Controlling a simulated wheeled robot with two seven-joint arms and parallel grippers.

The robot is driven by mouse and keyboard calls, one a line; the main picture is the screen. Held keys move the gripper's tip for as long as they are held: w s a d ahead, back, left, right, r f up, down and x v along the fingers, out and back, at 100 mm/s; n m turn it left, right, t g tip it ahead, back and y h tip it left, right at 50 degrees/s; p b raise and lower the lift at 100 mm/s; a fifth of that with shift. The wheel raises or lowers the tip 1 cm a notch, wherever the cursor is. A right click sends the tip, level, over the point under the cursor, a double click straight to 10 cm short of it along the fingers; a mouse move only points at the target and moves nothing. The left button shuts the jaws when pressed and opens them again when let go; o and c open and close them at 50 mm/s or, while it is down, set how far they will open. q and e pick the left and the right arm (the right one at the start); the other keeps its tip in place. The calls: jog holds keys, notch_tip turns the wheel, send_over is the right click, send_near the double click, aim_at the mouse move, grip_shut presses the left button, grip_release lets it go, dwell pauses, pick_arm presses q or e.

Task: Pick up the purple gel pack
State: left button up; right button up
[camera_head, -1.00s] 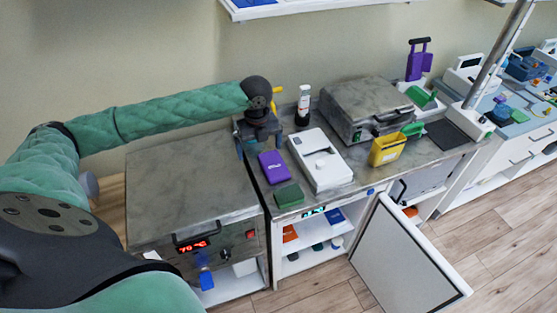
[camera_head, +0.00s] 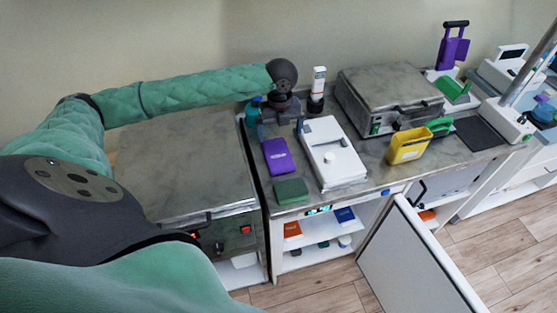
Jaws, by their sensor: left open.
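The purple gel pack (camera_head: 278,156) lies flat on the grey counter, left of a white flat device and behind a green pack. My left arm reaches in from the left, and its dark wrist hangs over the back of the counter. My left gripper (camera_head: 279,124) points down just behind the purple pack, open and empty. The fingertips are small and partly hidden, and the gripper seems apart from the pack. My right gripper is not in view.
The green pack (camera_head: 291,191) lies near the front edge. The white device (camera_head: 332,153) is close on the right. A blue bottle (camera_head: 253,111) and a white-topped bottle (camera_head: 318,88) stand beside the gripper. A yellow container (camera_head: 409,146) and an open cabinet door (camera_head: 415,265) are farther right.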

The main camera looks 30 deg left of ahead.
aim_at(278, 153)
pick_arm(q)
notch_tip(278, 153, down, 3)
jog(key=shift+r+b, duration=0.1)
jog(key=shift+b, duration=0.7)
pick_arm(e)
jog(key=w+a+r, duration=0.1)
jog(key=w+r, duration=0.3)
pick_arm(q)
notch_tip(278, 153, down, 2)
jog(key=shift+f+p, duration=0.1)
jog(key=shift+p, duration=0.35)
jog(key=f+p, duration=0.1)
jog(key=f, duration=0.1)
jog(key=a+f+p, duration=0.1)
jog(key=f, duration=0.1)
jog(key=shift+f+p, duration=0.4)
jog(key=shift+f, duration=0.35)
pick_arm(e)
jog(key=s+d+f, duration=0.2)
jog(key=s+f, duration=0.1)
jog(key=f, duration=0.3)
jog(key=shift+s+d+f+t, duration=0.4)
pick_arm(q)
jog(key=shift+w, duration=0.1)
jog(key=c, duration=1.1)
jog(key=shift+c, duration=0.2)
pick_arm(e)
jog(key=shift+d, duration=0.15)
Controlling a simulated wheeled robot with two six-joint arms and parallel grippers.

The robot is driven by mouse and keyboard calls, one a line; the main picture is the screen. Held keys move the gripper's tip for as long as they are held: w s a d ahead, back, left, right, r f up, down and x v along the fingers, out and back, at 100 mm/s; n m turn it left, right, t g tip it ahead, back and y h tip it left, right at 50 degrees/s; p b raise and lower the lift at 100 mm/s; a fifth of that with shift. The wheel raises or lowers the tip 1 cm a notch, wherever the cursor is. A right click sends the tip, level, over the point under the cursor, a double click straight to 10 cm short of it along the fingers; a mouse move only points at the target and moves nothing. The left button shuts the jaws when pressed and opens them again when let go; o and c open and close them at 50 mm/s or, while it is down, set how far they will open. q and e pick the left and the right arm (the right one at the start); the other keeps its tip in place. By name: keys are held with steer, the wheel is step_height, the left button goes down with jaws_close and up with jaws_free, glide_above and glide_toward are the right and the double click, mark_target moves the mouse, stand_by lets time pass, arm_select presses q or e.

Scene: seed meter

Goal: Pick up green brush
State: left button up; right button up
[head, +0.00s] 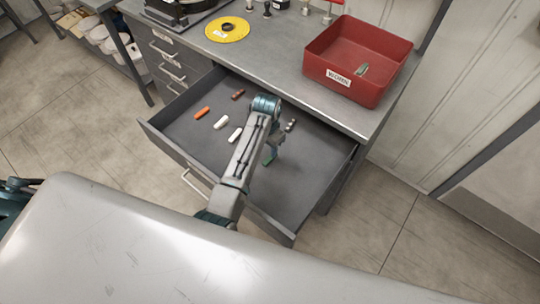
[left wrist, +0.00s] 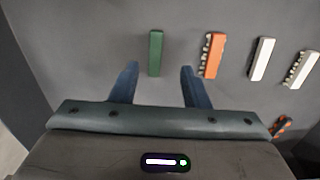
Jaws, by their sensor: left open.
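The green brush (head: 269,158) lies on the bottom of the open drawer (head: 297,170), close to my left gripper (head: 274,148). In the left wrist view the green brush (left wrist: 155,53) lies lengthwise, just beyond the fingertips and in line with the gap between them. My left gripper (left wrist: 158,82) is open, with its two blue fingers apart and nothing between them. In the head view my arm and gripper hide part of the area around the brush. My right gripper is not in view.
Beside the green brush lie an orange brush (left wrist: 212,55) and two white ones (left wrist: 262,58) (left wrist: 301,69). A reddish brush (head: 238,94) and another orange one (head: 202,113) lie farther off. A red bin (head: 340,84) and yellow disc (head: 228,29) stand on the bench. Drawer walls surround the gripper.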

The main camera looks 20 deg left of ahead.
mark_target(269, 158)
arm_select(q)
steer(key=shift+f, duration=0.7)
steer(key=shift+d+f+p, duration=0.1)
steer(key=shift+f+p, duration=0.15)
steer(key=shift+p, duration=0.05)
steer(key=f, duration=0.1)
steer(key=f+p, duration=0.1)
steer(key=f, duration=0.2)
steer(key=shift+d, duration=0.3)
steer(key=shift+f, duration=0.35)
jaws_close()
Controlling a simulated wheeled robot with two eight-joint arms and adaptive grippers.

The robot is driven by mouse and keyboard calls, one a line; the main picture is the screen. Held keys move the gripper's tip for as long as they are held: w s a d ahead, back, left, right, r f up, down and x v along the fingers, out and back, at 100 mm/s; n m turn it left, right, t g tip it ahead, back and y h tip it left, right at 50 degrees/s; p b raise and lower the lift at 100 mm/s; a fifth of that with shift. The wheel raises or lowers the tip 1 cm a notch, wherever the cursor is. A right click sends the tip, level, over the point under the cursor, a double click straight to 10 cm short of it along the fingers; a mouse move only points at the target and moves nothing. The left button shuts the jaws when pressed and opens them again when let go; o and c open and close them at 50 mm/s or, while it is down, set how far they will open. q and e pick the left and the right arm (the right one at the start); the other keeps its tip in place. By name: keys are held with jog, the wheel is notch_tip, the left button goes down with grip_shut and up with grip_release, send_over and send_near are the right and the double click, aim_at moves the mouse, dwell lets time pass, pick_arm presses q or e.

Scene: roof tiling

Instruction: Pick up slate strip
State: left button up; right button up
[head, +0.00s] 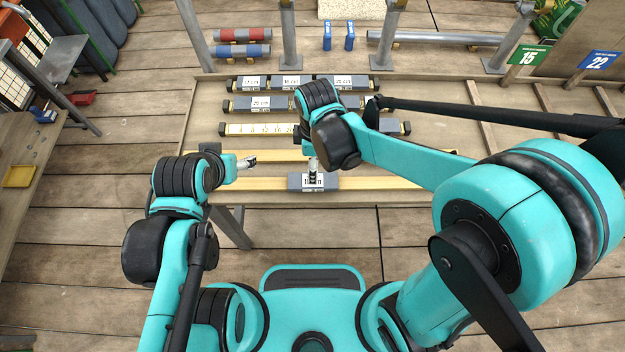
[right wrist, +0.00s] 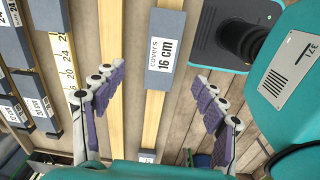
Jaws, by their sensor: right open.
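In the right wrist view a grey slate strip (right wrist: 157,82) lies on a batten, labelled "covers 16 cm". My right gripper (head: 312,170) is over the strip in the head view and partly hides its label.
Labelled grey strips (head: 252,82) lie in rows further back. A numbered ruler board (head: 240,129) lies between them and the front battens. A red roll (head: 242,34) and a blue roll (head: 240,50) lie behind. Number signs (head: 600,60) stand at the right.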

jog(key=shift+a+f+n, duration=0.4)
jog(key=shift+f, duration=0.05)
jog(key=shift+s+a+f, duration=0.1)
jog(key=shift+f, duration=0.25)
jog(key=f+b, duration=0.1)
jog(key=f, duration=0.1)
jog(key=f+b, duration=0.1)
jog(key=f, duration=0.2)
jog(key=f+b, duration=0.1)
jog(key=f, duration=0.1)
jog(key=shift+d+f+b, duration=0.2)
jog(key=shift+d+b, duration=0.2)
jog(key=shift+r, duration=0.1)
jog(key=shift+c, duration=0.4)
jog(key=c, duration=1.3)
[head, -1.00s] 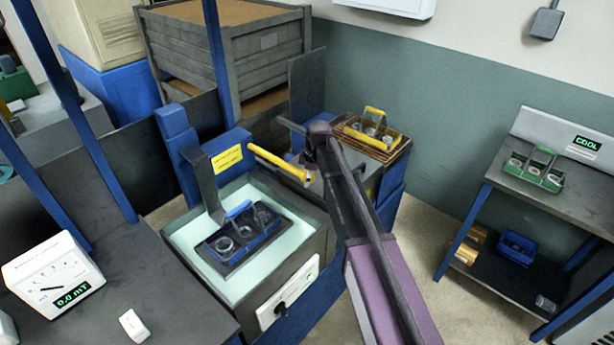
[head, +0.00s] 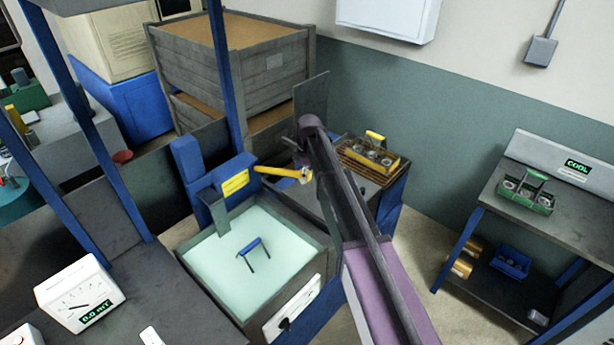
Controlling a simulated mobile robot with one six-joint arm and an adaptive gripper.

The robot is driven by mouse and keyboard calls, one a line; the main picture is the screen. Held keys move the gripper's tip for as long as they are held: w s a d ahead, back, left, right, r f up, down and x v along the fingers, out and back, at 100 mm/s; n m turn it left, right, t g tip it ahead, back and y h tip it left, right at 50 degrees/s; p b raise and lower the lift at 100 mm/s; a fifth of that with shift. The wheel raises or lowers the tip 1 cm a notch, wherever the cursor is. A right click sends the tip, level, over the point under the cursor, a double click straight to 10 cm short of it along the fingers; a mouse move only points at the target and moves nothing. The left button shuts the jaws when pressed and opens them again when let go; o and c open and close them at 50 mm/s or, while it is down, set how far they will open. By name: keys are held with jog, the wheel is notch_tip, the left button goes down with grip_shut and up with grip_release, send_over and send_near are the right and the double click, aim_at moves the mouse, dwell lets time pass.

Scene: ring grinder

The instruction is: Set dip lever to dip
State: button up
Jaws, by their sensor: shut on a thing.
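The yellow dip lever (head: 276,171) sticks out to the right from the blue post of the dip tank (head: 312,258). My gripper (head: 303,173) is at the lever's right end and shut on it; my arm hides part of the fingers. The tank holds pale green liquid (head: 215,262). A blue-handled carrier (head: 250,246) stands in the liquid, with only its handle and thin uprights showing above the surface. The dark hanger arm (head: 217,215) reaches down to the liquid at the back. A yellow label (head: 235,183) is on the post.
A yellow-handled carrier (head: 374,153) stands on a wooden rack behind my arm. The right bench (head: 560,210) holds a green carrier (head: 527,192). A meter (head: 80,293) stands on the left bench. Large grey crates (head: 250,70) fill the back.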

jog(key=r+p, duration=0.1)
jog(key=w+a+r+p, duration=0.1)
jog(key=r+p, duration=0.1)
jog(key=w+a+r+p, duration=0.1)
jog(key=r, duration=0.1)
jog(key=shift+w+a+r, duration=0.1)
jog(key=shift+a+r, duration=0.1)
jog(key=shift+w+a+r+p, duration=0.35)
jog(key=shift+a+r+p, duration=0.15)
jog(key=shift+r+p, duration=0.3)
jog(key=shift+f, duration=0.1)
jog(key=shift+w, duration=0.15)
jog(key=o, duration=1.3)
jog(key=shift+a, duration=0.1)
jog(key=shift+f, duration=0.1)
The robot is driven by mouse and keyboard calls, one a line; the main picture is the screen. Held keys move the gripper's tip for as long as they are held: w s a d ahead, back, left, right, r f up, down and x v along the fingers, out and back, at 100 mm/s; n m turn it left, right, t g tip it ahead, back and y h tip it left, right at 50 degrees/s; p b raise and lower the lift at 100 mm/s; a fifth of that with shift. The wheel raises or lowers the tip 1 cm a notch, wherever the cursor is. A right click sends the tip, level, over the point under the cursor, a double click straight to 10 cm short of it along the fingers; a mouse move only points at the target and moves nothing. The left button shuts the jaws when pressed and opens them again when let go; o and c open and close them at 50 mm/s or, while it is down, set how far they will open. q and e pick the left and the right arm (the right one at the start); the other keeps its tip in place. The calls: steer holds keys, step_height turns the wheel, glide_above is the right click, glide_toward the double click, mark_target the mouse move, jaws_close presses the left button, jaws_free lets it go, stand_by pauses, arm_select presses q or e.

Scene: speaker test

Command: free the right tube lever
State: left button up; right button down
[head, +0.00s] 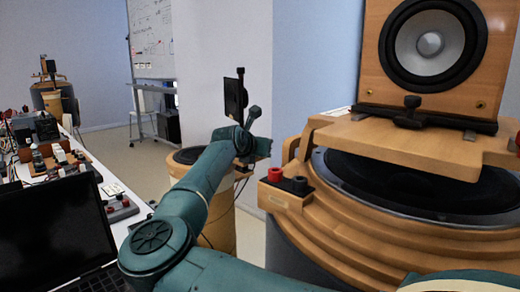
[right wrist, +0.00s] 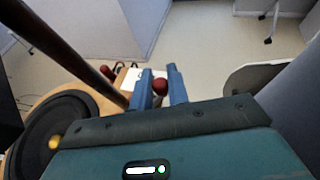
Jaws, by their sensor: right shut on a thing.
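In the right wrist view my right gripper (right wrist: 159,72) is shut on a small red ball knob (right wrist: 160,87), one blue finger on each side. The lever shaft under the knob is hidden.
Red and black terminals (head: 286,179) sit on the right tube's left side. A bench (head: 125,228) with a laptop (head: 50,235) and electronics runs along the left. A whiteboard (head: 151,38) stands at the back. Open floor (right wrist: 215,55) lies beyond my right gripper.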

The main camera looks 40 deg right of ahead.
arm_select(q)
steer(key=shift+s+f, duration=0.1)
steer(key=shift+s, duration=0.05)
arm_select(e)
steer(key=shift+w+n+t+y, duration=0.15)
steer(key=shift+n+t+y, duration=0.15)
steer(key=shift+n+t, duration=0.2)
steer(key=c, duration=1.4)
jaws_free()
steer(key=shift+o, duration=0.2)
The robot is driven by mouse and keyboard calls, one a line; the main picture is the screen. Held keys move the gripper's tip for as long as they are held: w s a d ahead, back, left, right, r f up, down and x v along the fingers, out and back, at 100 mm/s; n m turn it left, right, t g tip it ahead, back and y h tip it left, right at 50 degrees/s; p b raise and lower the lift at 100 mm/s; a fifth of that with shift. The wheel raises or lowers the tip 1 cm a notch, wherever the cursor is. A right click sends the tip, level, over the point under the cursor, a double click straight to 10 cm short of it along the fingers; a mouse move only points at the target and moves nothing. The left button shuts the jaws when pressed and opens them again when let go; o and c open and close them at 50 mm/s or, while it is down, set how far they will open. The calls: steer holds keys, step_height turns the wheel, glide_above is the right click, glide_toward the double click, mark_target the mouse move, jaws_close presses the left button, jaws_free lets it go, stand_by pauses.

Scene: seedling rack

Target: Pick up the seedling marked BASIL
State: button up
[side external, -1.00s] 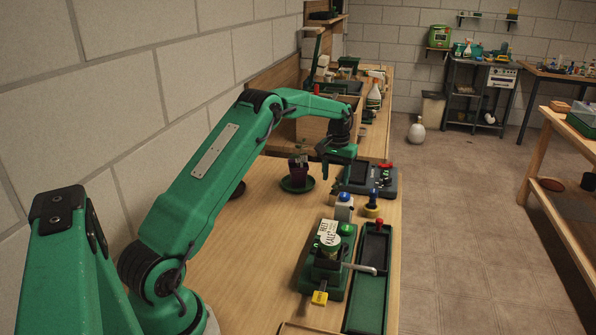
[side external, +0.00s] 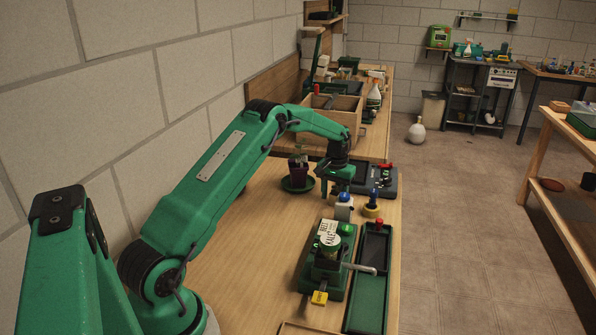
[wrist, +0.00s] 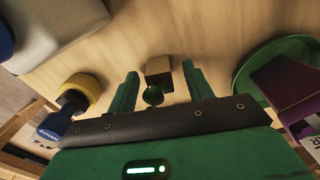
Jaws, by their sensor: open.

+ + + + + + +

» WORK TO BE COMPLETED
Check each line above for the word "joint" and give the number of lines that have it, nothing else.

» RESPONSE
4